> Problem requirements
In the data, extract each line that holds the string "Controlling".

> Material supplied
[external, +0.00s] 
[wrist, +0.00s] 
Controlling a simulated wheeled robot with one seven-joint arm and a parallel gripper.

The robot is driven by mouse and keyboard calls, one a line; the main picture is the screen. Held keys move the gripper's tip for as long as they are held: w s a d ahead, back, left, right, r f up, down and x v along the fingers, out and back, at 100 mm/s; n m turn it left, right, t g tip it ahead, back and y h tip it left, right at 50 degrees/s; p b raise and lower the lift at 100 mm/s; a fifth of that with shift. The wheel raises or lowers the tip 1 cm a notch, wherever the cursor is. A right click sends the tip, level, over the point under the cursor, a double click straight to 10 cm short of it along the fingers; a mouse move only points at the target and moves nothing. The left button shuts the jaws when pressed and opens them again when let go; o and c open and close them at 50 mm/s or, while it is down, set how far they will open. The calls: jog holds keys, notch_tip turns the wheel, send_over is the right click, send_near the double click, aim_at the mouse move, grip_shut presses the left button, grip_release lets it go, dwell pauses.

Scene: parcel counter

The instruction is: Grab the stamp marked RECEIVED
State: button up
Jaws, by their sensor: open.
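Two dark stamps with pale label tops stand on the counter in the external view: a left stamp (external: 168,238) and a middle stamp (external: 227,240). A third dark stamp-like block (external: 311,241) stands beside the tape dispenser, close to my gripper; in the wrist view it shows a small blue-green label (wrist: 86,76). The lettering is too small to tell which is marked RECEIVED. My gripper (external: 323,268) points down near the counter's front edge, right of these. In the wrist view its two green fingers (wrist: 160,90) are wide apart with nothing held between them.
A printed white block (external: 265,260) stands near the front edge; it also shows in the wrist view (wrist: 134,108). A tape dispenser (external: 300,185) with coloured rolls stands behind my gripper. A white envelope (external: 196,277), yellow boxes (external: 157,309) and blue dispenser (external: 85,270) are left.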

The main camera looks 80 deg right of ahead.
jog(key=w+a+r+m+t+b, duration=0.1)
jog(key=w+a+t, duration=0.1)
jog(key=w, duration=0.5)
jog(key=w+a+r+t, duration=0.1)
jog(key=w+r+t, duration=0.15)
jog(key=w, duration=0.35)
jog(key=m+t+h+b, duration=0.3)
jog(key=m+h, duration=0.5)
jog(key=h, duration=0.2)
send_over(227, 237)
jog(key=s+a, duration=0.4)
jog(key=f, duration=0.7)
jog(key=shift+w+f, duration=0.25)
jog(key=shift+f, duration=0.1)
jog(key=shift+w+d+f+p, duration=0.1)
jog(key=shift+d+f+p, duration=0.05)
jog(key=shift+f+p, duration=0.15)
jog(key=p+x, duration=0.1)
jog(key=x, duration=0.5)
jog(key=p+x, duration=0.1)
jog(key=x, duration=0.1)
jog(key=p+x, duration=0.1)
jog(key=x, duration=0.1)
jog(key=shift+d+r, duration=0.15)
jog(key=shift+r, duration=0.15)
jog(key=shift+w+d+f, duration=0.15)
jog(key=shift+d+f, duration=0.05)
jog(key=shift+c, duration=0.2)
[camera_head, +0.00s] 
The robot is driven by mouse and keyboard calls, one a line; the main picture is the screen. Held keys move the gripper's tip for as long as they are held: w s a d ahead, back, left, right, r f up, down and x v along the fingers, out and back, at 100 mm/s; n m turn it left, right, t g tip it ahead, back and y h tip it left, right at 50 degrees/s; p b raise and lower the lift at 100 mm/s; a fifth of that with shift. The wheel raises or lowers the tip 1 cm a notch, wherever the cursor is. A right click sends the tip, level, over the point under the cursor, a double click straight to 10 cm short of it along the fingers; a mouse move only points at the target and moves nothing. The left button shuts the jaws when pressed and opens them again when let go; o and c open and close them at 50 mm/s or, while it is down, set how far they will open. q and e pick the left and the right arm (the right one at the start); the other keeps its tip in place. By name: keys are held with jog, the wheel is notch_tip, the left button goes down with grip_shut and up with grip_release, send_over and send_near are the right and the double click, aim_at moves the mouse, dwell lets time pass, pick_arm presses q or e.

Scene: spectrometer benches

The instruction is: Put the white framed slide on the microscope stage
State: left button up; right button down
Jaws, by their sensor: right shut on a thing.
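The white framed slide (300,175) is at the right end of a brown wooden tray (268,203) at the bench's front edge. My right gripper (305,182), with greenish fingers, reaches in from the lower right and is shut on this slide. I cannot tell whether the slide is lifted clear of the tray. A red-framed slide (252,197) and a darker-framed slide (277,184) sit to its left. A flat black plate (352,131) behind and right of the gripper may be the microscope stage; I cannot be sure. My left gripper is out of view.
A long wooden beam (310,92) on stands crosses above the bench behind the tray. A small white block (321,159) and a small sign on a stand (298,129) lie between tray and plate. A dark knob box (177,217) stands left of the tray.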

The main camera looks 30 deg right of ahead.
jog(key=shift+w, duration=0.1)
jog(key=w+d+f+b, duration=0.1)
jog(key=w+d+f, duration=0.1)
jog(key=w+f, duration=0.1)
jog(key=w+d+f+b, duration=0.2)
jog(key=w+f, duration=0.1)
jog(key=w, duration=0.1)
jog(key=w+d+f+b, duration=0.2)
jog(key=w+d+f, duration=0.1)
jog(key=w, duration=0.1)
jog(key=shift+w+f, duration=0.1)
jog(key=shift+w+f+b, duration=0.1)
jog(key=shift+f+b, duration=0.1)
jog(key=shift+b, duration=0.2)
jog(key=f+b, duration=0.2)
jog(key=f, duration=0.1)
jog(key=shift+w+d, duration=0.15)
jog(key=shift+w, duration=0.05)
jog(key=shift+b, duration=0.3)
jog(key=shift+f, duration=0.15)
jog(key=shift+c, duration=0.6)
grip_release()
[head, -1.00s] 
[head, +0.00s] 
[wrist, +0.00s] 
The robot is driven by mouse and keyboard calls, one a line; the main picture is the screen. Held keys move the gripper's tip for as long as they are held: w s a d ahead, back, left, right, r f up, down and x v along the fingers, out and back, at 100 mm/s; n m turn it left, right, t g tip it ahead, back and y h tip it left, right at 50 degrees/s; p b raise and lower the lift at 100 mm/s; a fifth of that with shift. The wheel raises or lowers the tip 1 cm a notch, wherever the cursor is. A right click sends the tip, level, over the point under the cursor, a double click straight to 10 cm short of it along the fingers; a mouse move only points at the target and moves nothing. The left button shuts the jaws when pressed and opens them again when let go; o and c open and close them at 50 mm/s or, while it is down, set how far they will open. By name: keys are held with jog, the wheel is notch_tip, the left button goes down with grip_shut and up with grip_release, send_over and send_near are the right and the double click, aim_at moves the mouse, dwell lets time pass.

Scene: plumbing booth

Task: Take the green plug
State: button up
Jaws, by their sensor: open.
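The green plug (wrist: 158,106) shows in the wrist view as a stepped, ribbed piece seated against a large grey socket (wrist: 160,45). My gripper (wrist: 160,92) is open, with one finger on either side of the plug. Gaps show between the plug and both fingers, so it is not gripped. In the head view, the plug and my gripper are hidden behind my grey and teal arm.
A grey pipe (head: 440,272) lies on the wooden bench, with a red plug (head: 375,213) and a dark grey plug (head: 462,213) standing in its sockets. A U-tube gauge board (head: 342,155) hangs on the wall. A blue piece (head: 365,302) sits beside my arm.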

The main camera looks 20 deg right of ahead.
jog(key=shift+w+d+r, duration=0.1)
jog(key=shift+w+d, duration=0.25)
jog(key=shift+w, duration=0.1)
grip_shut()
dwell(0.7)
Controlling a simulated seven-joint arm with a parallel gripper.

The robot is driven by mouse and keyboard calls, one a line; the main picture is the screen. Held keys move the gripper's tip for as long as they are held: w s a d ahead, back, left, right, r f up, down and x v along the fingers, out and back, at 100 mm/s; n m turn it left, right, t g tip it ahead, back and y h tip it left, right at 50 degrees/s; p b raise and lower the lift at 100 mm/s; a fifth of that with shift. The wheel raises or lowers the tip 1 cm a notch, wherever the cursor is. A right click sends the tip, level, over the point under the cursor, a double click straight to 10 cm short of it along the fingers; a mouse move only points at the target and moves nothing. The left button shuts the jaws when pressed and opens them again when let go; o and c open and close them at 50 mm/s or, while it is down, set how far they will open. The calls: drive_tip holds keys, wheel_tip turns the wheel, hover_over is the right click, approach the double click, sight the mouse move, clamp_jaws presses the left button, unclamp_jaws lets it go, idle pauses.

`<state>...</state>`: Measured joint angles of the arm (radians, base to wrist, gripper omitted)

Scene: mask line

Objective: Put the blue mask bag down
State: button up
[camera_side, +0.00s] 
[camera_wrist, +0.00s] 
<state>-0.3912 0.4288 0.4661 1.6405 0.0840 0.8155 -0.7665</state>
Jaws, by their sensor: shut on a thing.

> Task output
Controlling a simulated wheeled robot with one seven-joint arm and a parallel gripper.
Controlling a simulated seven-joint arm with a parallel gripper.

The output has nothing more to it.